■ **Written task**
Please restate, exactly as written, the lines running from the beginning of the material through the line that has "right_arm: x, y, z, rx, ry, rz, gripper" in it.

■ **Provided material**
--- START ---

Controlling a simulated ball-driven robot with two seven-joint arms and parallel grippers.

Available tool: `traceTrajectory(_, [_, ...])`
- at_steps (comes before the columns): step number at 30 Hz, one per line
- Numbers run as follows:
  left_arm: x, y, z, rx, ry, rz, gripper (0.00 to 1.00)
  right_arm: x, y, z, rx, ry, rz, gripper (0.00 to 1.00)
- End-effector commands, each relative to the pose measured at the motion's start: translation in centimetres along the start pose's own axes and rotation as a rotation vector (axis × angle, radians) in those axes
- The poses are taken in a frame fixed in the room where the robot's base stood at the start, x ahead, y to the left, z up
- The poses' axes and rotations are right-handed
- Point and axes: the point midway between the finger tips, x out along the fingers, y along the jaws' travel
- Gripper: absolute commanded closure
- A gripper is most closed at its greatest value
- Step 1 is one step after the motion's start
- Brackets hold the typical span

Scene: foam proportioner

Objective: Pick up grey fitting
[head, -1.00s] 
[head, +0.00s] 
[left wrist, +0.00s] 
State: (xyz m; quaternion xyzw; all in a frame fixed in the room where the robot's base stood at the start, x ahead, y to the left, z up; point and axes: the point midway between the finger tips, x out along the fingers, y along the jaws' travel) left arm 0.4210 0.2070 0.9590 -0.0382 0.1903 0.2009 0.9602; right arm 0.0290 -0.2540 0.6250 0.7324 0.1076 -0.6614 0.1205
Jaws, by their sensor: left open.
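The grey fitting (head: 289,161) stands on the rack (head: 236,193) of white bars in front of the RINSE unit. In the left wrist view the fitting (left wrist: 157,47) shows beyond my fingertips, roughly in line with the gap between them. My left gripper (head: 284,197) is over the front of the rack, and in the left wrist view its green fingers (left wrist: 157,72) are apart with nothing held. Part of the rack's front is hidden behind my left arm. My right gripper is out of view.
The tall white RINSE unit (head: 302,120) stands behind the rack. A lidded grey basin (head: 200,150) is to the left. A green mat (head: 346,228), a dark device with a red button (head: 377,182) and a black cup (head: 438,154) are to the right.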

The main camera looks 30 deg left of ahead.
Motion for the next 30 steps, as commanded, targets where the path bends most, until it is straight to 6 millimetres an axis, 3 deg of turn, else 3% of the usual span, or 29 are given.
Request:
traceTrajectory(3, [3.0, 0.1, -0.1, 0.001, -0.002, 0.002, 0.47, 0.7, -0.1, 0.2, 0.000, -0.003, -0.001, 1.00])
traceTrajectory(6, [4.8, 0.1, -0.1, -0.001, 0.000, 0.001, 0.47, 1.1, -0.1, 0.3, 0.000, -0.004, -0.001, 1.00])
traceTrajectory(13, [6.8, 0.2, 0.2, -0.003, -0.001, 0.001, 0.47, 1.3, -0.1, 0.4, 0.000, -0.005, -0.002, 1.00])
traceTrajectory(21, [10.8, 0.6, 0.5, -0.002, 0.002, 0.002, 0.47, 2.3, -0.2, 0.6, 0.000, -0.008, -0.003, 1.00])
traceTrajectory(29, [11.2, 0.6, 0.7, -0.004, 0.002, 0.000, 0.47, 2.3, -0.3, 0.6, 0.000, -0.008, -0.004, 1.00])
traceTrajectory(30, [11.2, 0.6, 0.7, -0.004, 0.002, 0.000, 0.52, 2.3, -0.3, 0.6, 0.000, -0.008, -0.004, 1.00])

--- END ---

■ **Expected output**
Controlling a simulated ball-driven robot with two seven-joint arms and parallel grippers.

Available tool: `traceTrajectory(_, [_, ...])`
- at_steps (comes before the columns): step number at 30 Hz, one per line
- Numbers run as follows:
  left_arm: x, y, z, rx, ry, rz, gripper (0.00 to 1.00)
  right_arm: x, y, z, rx, ry, rz, gripper (0.00 to 1.00)

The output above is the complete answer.